Now I am a data/infra specialist, which is a strange combo – commonly you are data and analytics or infrastructure with maybe security or networking, but data/infra puts me in an odd VEN diagram of tech-
I’m a solid resource for performance testing because although I’m database, I know that infrastructure, database design, workload and resources allocated all contribute to the results in a benchmark test. If you have an optimal infrastructure setup, but the workload, database design or the resources allocated during the benchmark run via parameter settings or configurations aren’t optimal, performance results will be affected. I also know, as I tune one of the four areas, the bottleneck will move to one of the other four areas and I have to decide when the VEN diagram for my benchmark is most optimal, which I also refer to as “Benchmark Heaven.”
You’ll notice it’s much more evenly distributed than my own skillset…:)

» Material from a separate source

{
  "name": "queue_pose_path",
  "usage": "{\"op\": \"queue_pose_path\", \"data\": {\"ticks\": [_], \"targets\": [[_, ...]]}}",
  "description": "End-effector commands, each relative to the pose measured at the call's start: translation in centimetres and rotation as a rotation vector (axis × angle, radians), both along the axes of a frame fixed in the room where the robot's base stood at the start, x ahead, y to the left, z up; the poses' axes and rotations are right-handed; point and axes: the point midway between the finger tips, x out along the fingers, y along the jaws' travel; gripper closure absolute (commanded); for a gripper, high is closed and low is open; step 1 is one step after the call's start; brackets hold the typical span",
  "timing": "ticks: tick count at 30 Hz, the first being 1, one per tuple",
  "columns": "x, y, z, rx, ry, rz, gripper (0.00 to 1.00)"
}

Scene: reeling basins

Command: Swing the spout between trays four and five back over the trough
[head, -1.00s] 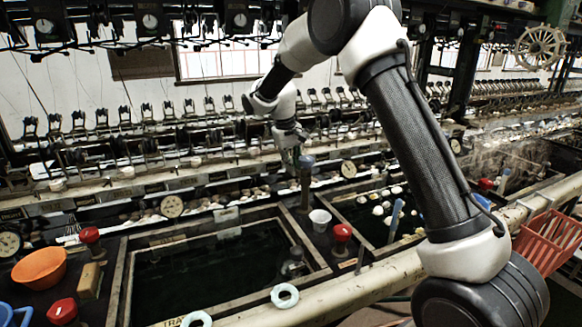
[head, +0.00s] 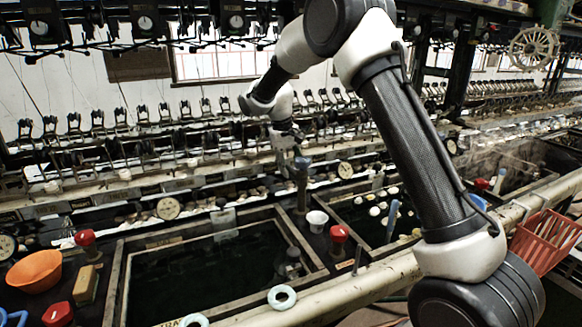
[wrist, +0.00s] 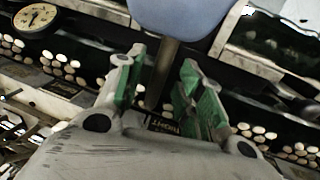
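The spout post (head: 302,188), dark with a blue-grey knob (head: 302,163) on top, stands on the divider between two dark water basins. In the wrist view the blue-grey knob (wrist: 180,14) is large at the top, and its brown stem (wrist: 161,72) runs down between the finger lines. My gripper (head: 290,150) is just behind and left of the knob in the head view. In the wrist view my gripper (wrist: 160,88) has its green-padded fingers well apart, one on each side of the stem. I cannot tell whether either finger touches it. The spout's outlet is not clear.
The left basin (head: 133,290) has a wooden rim; the right basin (head: 394,250) holds pale cocoons and a blue stick.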

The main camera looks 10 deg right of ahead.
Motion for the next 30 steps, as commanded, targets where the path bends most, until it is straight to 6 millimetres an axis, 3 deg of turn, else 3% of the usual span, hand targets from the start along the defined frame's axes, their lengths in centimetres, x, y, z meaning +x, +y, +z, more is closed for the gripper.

As you perform benchmark tests, you can’t just inspect the infrastructure performance and assume you’ve covered your bases. As I just stated in my diagram, when doing database benchmark testing, you have to take the database design (configuration, code and internal object architecture), resources allocated, (memory, CPU and storage IO) and workload issued into consideration.
For the test and blog post at hand, I was performing a test on AlloyDB Omni and I wanted to identify the upper limits of IO for it on Azure with Silk. There are three HammerDB articles/documents the tests from these blogs will be focused on, please feel free to check them out if you’d like to learn more:
AlloyDB Omni Benchmarking Guide
What I Learning Benchmarking Citus and Postgres with HammerDB
Postgres Price vs. Performance Benchmarking
We’re not going to dig into all of my findings today, but this is the first part as we learn with Postgres and the art of what is possible.
Baby Steps
The idea was to perform two sets of tests, one using the recommended values for AlloyDB Omni to get a baseline for this flavor of Postgres and see what Silk could get in performance. Once that was complete, could I think supplement this testing and match the settings used in the Gigacom article to compare the performance to other flavors of Postgres that were popular in the market.

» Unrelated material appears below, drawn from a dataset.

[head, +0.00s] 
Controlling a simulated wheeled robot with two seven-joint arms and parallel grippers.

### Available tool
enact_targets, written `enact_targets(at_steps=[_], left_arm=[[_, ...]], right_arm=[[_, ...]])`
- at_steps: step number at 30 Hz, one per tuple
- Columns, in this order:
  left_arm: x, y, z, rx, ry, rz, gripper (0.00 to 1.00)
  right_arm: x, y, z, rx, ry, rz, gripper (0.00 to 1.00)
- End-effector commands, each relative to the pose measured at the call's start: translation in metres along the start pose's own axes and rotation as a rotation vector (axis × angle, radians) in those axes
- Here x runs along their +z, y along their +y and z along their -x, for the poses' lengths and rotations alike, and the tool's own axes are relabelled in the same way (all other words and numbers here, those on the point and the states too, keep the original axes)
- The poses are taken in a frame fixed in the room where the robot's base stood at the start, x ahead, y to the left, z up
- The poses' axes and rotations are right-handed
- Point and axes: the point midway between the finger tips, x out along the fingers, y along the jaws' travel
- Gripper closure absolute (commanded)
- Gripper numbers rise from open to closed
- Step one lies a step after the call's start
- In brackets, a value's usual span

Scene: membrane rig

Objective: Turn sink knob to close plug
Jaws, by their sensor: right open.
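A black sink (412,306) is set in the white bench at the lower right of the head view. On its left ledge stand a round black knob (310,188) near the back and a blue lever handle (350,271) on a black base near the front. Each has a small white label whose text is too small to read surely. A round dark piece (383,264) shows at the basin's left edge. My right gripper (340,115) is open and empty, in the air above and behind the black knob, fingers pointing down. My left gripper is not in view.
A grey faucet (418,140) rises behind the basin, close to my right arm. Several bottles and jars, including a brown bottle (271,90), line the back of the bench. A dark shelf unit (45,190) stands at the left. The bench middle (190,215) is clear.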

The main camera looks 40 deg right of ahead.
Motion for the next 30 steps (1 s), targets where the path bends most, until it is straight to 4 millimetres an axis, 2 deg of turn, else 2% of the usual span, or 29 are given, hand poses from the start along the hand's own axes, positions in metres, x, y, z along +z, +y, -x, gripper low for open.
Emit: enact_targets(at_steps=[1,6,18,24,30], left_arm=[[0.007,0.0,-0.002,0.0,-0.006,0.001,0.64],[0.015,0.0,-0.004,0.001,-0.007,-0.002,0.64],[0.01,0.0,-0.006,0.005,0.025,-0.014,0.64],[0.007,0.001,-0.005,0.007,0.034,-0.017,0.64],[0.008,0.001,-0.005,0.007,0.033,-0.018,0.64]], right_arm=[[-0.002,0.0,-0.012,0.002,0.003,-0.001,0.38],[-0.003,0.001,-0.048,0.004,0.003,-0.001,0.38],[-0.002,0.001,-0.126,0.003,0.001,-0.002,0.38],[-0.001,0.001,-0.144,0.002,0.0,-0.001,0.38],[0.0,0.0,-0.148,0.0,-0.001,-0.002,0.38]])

Following the AlloyDB Omni documentation for testing with HammerDB the original test would be run against native storage in Azure. AlloyDB Omni is run inside a docker container and using Azure premium SSD with the following values in my HammerDB setup.env file:
Warehouse count: 3200
User count: 256
My virtual environment in Azure was as follows:
VM: 16 vCPU, 64GB of memory and limit of 1200MBPs max for native, attached storage.
Storage: Azure Premium SSD P40, 2 TB
The first test numbers were very low, as expected and I bottomed out as soon as I hit them top capabilities of the storage, which was around 400MBPs for a 30% write/70% read configuration.
As expected, the results were pretty dismal, as premium SSD wasn’t able to offer significant IO underneath the covers.
Test I
Vuser 1:TEST RESULT : System achieved 18091 NOPM from 41662 PostgreSQL TPM
Using the same VM, I deployed a Silk configuration with 2 c.nodes, which is only limited by the network , even for a smaller VM of 16vCPU. I then moved the docker container to run from Silk instead of the Azure premium SSD. Using Silk for the storage layer means that I can continue to read as much as I want till I saturate the network and the writes are throttled often at a higher rate than the limits set for attached storage. The bottleneck will now occur when I hit that or when I hit one of vCPU or database.
Test II
Vuser 1:TEST RESULT : System achieved 465213 NOPM from 1031103 PostgreSQL TPM
The is a huge difference vs. the Azure native storage and its easy to see how Silk can increase the IO performance vs. a native solution. Upon inspecting the VM and Silk, I was aware that the bottleneck wasn’t on the VM or the storage solution, so I was now curious if I could offer some improvement at the database tier.
Move the Bottleneck off of the Database
The question now came to what parameters were there that might assist in offering better results at the database tier? As this is a benchmarking tool, I’m not able to offer much that wasn’t already done on the test for optimization and due to this, wouldn’t be optimizing any code.
The default configuration of the database running on docker was optimized for Google cloud, no infrastructure, as it needed to make sure no one became the noisy neighbor across the service. It was now time to scale our parameters at the database tier what might not be optimal now that AlloyDB Omni was running outside of Google cloud as a service and see if we could gain additional performance. What ones would I choose?
Parameter Buffet
shared_buffers = 25GB
Now this value isn’t included in the flavor of PostgreSQL that I’m working on, but I decided to test it out and yes, this change made a difference in my benchmark test by about 5%, so I set it to 25GB, even though there were mixed reviews on the benefit in blog posts, etc.
wal_buffers = 64MB
Default value for the wal_buffers is 16MB and I updated this to a more optimal value for the benchmark workload to 64MB. This is a change that has a varied degree of success in my experience, but I would recommend anyone to test it and verify if it has value for your own benchmark combination of tests.
As the next value could be a concern for a production environment and the benchmark I’m performing is not a production system with data protection concerns or a DR replica, I chose to change the synchronous commit value from on to off.
synchronous_commit = off
Your wal, (i.e. buffer values for those of us who may come from other enterprise database platforms) are extremely important to perform in memory what should be done in memory and then conserve IO for the important items that can’t be done there.
max_wal_sender = 0
I updated this from originally 50. 0 is unlimited, which means it will grow the value as required and that way is dynamic.
max_wal_size = 3000MB
The installation defaults were set to 1504MB and the recommendation is to have upwards to 30% of your host memory allocated to this value. There are some mixed information regarding to the value of changes to this parameter, so consider the size of your environment and the max value limits for this parameter.
With these changes, did I achieve better performance?
Test III
Vuser 1:TEST RESULT : System achieved 585562 NOPM from 1393581 PostgreSQL TPM
For my tests, the changes were worth the additional parameter changes.
I’m now back to maxing out all of the vCPU on the VM. There’s a ton of data that I’ve collected on comparisons to other flavors of PostgreSQL vs. AlloyDB Omni with Silk, TCO value and scaling to larger VMs, but for those insights, you’ll just have to wait and see the upcoming posts from Google and Silk!